Qui plus est, d’autres églises furent ensuite découvertes dans d’autres parties de la ville, ce qui constitue une preuve supplémentaire en faveur de la première théorie.

On admet aujourd’hui que les villes souterraines apparurent il y a quelque 3000 ans, à l’époque des Phrygiens, sans que l’on puisse dire, toutefois, si ce peuple est à l’origine des aménagements souterrains. Certains indices semblent, au contraire, indiquer qu’ils furent l’oeuvre des Hittites, un peuple indo-européen qui avait constitué un puissant empire en Anatolie entre les XVIIe et XIIe siècles avant J.-C.

Alors qu’on a pu déceler dans les villes voisines de Boğazköy et d’Alacahöyük des traces d’incendie imputable aux Phrygiens, aucune trace de cette espèce n’a été retrouvé à Derinkuyu.

Il est donc tout à fait possible que les Hittites ce soient retirés dans les galeries déjà existantes pour fuir des Phrygiens. Aux yeux de certains auteurs, l’absence de traces des Phrygiens à Derinkuyu est une preuve que le moyen efficace.

La ville tomba ensuite aux mains des Byzantins, qui l’agrandirent, jusqu’à ce que les Arabes et les Sassanides envahissent à leur tour la région au sixième siècle après J.-C. et assaillent plusieurs fois la ville. Par la suite, Derinkuyu perdit toute son importance.

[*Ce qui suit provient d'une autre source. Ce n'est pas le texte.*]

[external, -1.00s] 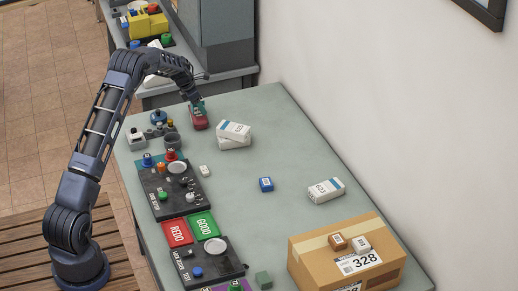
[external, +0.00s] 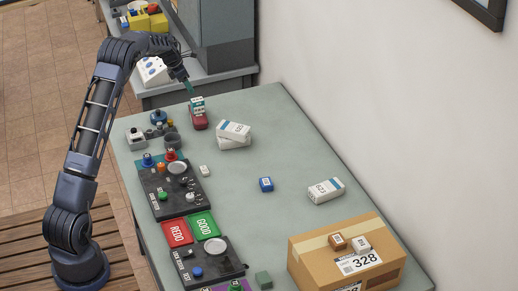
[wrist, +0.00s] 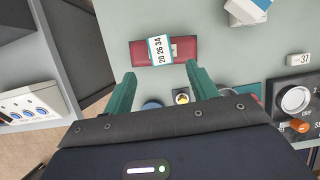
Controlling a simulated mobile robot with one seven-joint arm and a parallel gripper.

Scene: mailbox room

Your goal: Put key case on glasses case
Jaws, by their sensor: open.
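A dark red oblong case, apparently the glasses case (external: 200,123), lies at the far end of the grey-green table; it also shows in the wrist view (wrist: 187,48). A small white and teal piece with printed numbers, apparently the key case (external: 197,102), lies across its top, near the middle, in the wrist view (wrist: 160,50). My gripper (external: 188,88) is above the pair. In the wrist view my gripper (wrist: 161,73) has its two teal fingers spread apart, with nothing between the tips. It is clear of both cases.
White boxes (external: 233,132) lie just right of the red case. A blue-topped item (external: 158,118) and small grey containers (external: 170,139) stand to its left. Control panels (external: 170,190) line the left edge. A cardboard box (external: 350,255) stands at the front right. The table's middle is mostly clear.

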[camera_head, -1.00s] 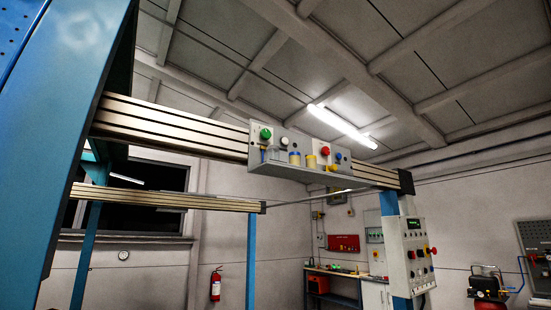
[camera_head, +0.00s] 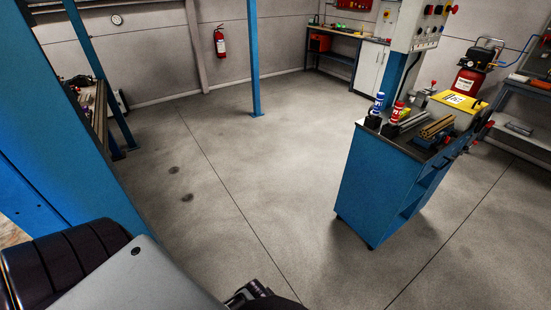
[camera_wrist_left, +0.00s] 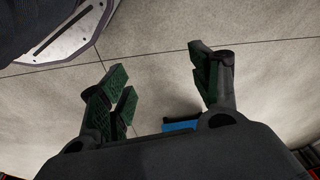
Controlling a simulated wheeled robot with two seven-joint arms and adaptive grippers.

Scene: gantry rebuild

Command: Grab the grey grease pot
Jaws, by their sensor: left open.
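I cannot make out a grey grease pot in the current views. The gantry shelf with several small pots, seen earlier, is out of the head view now. My left gripper (camera_wrist_left: 160,85) shows in the left wrist view with its green-padded fingers spread apart. Nothing is between them, and grey floor lies beyond. My right gripper is not in view.
A blue post (camera_head: 253,60) stands behind. The middle floor (camera_head: 240,180) is clear.

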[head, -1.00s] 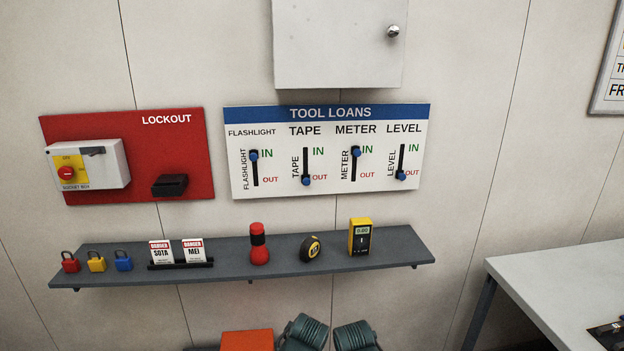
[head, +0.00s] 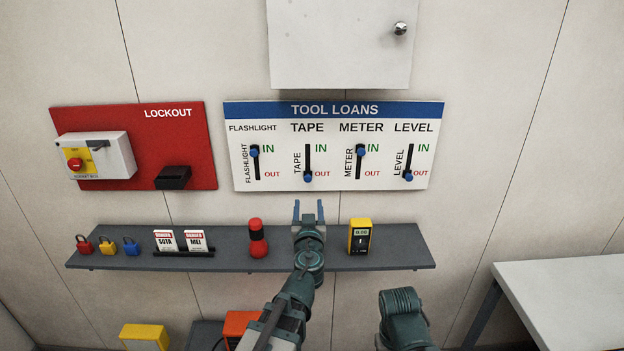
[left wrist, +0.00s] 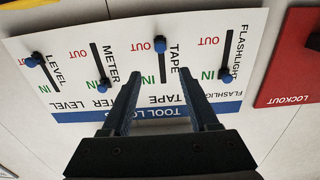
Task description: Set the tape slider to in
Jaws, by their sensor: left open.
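The white TOOL LOANS board (head: 327,180) hangs on the wall with several sliders in dark slots. The tape slider (head: 308,177) is a blue knob at the bottom of its slot, by OUT. It also shows in the left wrist view (left wrist: 160,44), where the board appears upside down, again by OUT. My left gripper (head: 308,207) is open and empty, pointing up just below the tape slot in the head view. In the left wrist view its two fingers (left wrist: 167,80) reach over the board near the TAPE column, with the knob beyond the tips. My right gripper is not in view.
The flashlight knob (head: 254,150) and meter knob (head: 361,150) are at IN; the level knob (head: 408,177) is at OUT. Below is a grey shelf (head: 210,262) with padlocks, tags, a red flashlight (head: 257,238) and a yellow meter (head: 359,237). A cabinet (head: 335,50) hangs above.

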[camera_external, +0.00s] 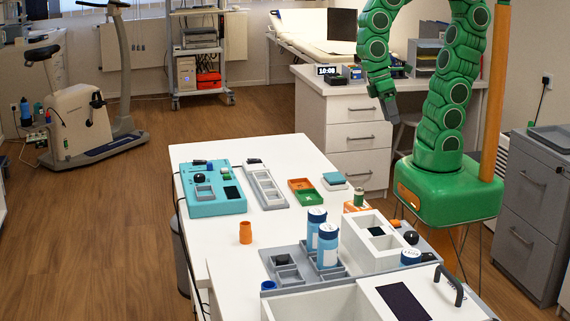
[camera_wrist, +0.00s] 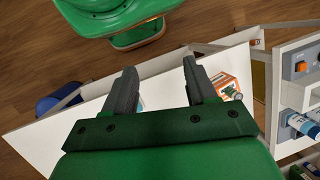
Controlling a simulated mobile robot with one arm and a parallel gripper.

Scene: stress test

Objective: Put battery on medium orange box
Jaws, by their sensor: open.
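A small green and dark cylinder (camera_external: 359,196), which looks like the battery, stands upright at the right edge of the white table. An orange box (camera_external: 350,207) is just beside or under it; I cannot tell which. In the wrist view, an orange-edged box (camera_wrist: 219,79) lies beyond my right finger, with a small greenish cylinder (camera_wrist: 231,91) at or on it. My gripper (camera_external: 389,113) points down, high above the table's right side and well apart from both things. In the wrist view its fingers (camera_wrist: 159,65) are spread, with nothing held between them.
Blue-capped bottles (camera_external: 328,245) stand in a grey tray, beside a white compartment box (camera_external: 367,245). A teal panel (camera_external: 213,187), an orange tray (camera_external: 300,184) and an orange cup (camera_external: 245,232) are farther left. The table's middle is mostly clear.

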Toutefois, cette théorie n’explique pas la présence d’églises chrétiennes dans ces espaces souterrains, puisque ni les Phrygiens ni les Hittites ne se réclamaient du christianisme. Certains pensent que les églises furent aménagées beaucoup plus tardivement. Cette possibilité n’est pas à exclure, mais paraît peu probable compte tenu de la disposition des couloirs autour des églises.

Du sable dans les galeries et des bœufs dans les prés

Derinkuyu-mappa-cittaSi Derinkuyu et bien d’autres villes souterraines de la région purent longtemps passer inaperçues, c’est, semble-t-il, qu’une partie des puits et des galeries fut volontairement comblée avec du sable et des pierres après que la ville a été abandonnée.

Si nul ne connaît la raison de cet abandon, puisqu’aucun récit ne subsiste de cette période, il faut néanmoins supposer que de tels travaux sur un complexe aussi important n’ont pu être entrepris qu’en période de paix.

Pour certains, la ville fut abandonnée et comblée de manière à permettre la construction d’une nouvelle ville à la surface de la terre, sur un sol ferme et sans risque d’effondrement. Cette idée est concevable puisque les habitants qui cherchaient à survivre sous terre restaient malgré tout dépendants de certaines activités terrestres, comme l’atteste la présence d’étables souterraines.

Bien que les bœufs puissent être gardés sous terre, il fallait néanmoins les mener paître à la surface. Mais cette considération soulève de nouveau la question de l’utilité des villes souterraines : pour quelles raison un peuple s’est-il donné la peine d’aménager toute une ville sous terre ?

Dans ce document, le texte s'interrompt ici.